See Messari - MakerDAO releases plans to recapitalize the protocol through MKR auction

Liquity avoids this approach by employing a redistribution mechanism. If the Stability Pool is insufficient to cover liquidations, debt is redistributed among remaining borrowers. This decentralized co-guarantor model eliminates the need for token dilution while maintaining system stability.


10. Emergency Shutdown vs. Recovery Mode

MakerDAO employs an emergency shutdown mechanism to wind down the system in case of extreme under-collateralization. While effective, it results in the complete cessation of the protocol.

What happens during an Emergency Shutdown?

  1. An emergency Shutdown stops CDP creation and freezes the Price Feed.
  2. Collateral Claims are processed: After Emergency Shutdown is activated, a time period is needed to allow the processing of the proportional collateral claims of all CDP owners. After this processing is done, all CDP owners will be able to claim a fixed amount of ETH with their CDPs. Dai holders can access their collateral claims immediately.
  3. Dai and CDP owners claim collateral: Each Dai holder and CDP owner can exchange their Dai and CDPs directly for a fixed amount of ETH that corresponds to the calculated value of their assets.

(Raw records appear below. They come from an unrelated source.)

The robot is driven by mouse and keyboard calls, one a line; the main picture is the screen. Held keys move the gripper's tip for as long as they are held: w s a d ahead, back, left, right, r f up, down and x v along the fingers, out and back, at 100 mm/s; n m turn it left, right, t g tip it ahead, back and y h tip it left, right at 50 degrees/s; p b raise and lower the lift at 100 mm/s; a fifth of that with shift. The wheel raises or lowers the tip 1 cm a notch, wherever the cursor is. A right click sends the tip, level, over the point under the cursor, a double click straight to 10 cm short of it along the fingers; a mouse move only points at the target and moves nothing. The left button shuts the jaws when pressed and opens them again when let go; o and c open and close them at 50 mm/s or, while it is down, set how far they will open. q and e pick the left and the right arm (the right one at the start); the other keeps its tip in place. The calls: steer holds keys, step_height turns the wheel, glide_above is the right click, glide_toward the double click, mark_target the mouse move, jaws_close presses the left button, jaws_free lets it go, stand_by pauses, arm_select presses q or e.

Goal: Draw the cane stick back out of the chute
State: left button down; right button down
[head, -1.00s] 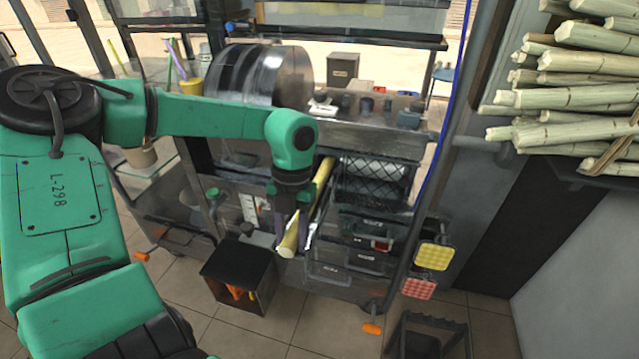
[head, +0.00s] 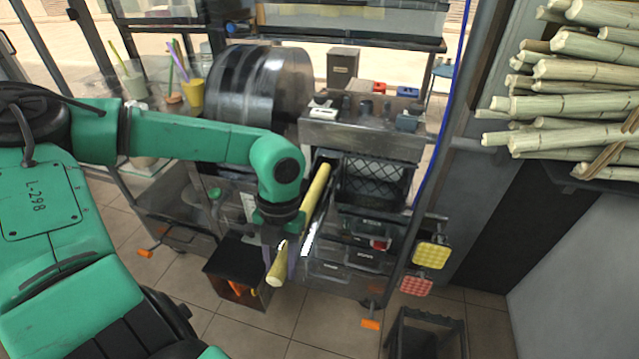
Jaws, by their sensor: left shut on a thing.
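The cane stick (head: 317,193) is a pale yellow-green rod. It slants from the dark chute opening (head: 326,160) on the press front down toward me, and its near end hangs free in front of the machine. Its upper end is close to the opening; I cannot tell whether it is still inside. My left gripper (head: 284,250) is shut on the cane stick near its lower end. The wrist hides part of the stick. The press (head: 360,137) has a metal top and a mesh-fronted bay. My right gripper is not in view.
A rack of cut canes (head: 570,85) stands at the upper right. A black box (head: 236,262) with orange things inside stands on the floor below the stick. A dark crate (head: 428,335) is at the lower right. Yellow and red pads (head: 431,255) hang beside the press.

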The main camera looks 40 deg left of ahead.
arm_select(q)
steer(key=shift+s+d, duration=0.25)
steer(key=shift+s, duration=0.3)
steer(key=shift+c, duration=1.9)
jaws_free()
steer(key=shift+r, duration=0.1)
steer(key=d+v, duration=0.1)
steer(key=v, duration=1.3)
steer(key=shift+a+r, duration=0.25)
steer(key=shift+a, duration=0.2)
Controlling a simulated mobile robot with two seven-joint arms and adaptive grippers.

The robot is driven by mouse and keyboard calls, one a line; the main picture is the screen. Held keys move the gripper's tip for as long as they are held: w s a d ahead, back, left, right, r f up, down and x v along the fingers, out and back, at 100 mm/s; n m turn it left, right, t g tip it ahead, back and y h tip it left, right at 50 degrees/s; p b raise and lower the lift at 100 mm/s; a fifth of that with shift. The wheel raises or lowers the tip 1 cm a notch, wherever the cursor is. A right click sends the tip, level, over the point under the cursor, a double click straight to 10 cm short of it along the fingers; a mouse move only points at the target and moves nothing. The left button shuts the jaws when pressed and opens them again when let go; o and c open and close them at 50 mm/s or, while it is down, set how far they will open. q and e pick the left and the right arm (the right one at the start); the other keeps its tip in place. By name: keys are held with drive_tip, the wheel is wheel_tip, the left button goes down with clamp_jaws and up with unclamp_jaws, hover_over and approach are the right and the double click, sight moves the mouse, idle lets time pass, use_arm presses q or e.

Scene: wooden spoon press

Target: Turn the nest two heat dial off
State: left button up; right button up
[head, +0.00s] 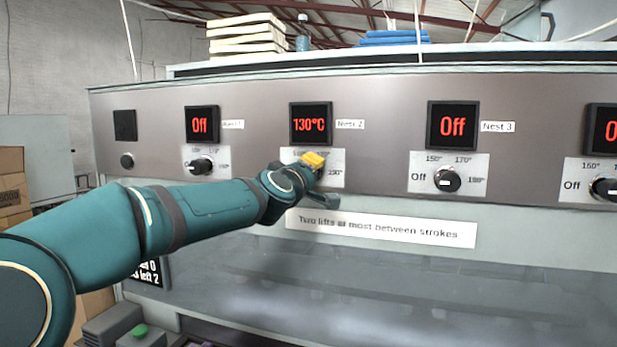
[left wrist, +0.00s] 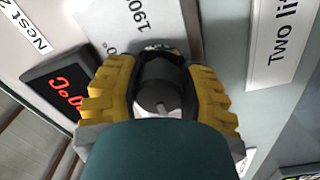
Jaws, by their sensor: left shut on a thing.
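The nest two heat dial (left wrist: 160,90) is a black knob on a white scale plate (head: 334,169) under the Nest 2 display. In the head view my left gripper (head: 314,161) covers the dial. In the left wrist view its yellow ridged fingers (left wrist: 158,98) sit on both sides of the dial and are shut on it. The Nest 2 display (head: 310,124) reads 130°C in red and also shows in the left wrist view (left wrist: 66,90). My right gripper is not in view.
The Nest 1 dial (head: 201,166) is to the left, under a display (head: 201,124) reading Off. The Nest 3 dial (head: 447,180) is to the right, under a display (head: 453,125) reading Off. A sign (head: 380,229) about two lifts is below the gripper.

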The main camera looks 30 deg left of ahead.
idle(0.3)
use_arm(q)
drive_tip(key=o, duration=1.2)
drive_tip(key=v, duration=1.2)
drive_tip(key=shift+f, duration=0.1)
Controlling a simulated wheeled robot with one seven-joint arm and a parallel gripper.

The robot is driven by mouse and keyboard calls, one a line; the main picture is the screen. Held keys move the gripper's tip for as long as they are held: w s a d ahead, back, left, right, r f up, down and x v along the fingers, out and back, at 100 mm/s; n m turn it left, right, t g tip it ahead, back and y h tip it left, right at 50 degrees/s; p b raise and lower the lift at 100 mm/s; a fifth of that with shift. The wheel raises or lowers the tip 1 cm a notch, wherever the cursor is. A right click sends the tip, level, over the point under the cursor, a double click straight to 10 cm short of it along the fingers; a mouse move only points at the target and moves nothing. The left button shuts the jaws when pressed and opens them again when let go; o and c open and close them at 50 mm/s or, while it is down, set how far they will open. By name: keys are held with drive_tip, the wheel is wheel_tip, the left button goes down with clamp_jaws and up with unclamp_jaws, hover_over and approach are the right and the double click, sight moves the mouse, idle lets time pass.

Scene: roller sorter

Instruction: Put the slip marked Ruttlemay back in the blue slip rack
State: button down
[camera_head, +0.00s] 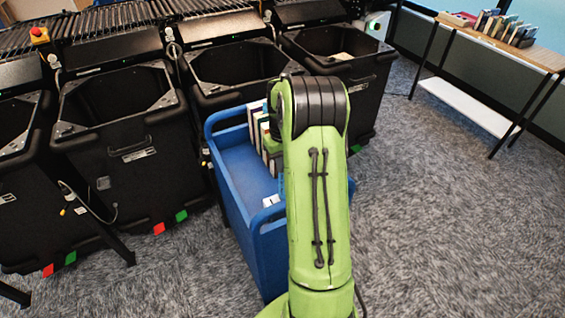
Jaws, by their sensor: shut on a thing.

See Maker DAO archive - Emergency Shutdown

Liquity uses a recovery mode that temporarily relaxes liquidation conditions when the total collateralization ratio drops below 150%. This mode allows the system to stabilize and return to normal operation without shutting down, ensuring continuous functionality.


Conclusion

While both MakerDAO and Liquity aim to provide stablecoin solutions and DeFi lending, their approaches differ significantly in governance, collateral management, liquidation mechanisms, and system design. Liquity’s emphasis on algorithmic governance, single collateralization, and instantaneous liquidations.